Rebecca Lambert Neu, on her brief time temping in the NLA’s Policy Office…
Who knew local council websites could be so frustrating? After spending a day and a half with the Policy Team at the NLA I could happily testify in a court of law to this fact.
I arrived at the NLA with a clear task: I had two days to compile a list of the Housing in Multiple Occupancies (HMO) licensing fees set by the various local councils across England. This was essentially googling every council in England’s mandatory licensing fee and putting it into a spreadsheet, which sounds pretty straight forward, no?

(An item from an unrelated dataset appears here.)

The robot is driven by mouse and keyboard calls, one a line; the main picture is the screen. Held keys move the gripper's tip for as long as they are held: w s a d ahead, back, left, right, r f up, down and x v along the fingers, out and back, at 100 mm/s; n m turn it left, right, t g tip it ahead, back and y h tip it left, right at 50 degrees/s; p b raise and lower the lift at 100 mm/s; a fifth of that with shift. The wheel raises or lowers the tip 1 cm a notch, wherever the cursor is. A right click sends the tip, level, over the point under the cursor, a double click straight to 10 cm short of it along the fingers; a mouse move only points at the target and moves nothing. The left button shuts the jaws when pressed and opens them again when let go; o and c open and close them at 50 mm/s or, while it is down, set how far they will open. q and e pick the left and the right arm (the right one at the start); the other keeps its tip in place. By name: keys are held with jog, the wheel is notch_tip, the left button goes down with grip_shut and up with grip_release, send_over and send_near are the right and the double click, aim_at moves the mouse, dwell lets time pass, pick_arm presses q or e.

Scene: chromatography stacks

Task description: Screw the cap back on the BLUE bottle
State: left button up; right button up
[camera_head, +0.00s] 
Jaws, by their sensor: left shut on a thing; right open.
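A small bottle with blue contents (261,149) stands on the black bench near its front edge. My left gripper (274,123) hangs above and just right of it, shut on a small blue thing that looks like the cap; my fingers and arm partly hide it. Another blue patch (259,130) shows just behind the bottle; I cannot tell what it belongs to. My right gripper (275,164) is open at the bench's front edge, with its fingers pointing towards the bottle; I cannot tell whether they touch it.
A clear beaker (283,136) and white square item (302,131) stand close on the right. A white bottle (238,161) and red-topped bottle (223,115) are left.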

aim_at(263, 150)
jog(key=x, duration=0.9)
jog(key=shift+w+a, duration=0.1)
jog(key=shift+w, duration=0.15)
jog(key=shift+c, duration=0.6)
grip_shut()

However, at least a third of the 300 plus council websites I had to look at did not have the licensing fee listed at all, or it was deeply entrenched into the site and listed with all other types of council fees. Now I’d like to think I’m not particularly stupid, and as a 16 year old I have grown up with the internet and generally can find my way around websites with relative ease. But after the 5th council website I got to where I could not find any relevant information about HMO licensing fees, I began to despair for those who were less technically minded than me, or those who didn’t know specifically what they were looking for and would be forever ensnared in their local council’s website.

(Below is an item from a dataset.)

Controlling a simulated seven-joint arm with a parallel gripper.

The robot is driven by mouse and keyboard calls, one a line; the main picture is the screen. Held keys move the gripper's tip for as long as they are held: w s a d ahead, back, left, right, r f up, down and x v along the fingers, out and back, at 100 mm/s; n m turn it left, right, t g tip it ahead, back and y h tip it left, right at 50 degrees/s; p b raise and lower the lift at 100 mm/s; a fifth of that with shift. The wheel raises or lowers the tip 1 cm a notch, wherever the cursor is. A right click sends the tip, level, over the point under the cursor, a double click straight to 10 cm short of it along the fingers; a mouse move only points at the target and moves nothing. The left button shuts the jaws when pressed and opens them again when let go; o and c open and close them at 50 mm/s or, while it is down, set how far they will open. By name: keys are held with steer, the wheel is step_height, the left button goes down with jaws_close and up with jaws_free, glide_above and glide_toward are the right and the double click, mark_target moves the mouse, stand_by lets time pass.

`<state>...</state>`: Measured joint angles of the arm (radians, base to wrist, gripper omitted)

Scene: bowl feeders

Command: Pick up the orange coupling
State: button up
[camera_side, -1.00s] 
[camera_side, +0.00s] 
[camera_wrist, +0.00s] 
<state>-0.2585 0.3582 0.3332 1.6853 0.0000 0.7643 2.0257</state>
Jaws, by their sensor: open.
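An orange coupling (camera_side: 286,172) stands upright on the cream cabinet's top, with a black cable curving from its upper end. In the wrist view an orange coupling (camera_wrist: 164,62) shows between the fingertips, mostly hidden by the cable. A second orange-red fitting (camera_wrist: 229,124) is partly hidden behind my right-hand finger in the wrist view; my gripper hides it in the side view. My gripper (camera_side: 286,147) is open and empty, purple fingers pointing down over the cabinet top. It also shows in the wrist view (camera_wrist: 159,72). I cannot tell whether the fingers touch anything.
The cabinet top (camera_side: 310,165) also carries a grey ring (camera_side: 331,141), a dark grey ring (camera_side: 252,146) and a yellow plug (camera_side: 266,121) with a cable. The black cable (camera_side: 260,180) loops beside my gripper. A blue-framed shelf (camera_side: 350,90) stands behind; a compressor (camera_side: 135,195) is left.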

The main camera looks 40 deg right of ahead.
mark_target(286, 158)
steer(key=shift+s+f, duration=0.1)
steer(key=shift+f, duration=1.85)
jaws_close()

So after my adventures online, I resorted to phoning councils themselves. This managed to take just as long as searching through the websites and in fact some councils seem to do as much of an extraordinary job at hiding their contact details as they do with hiding other important information. Once you find the number, the normal call-queue wait to be spoken to by a real person ensues. Apparently, very few general enquiry workers have actually heard of HMOs, and even fewer know which department to put me through to when I explain it. The average call was about six minutes, transferred through various departments and explaining again each time what a HMO was.
Why on earth would councils have such impossible websites?! Surely it’s in everyone’s best interest for information to be listed clearly?
So I issue a big thank you to England’s councils and highlight this as a prime example of just how vital good e-communication is in today’s world. As for the council phone call void, I don’t have a solution, merely a request for no pan flute music on holding lines any more.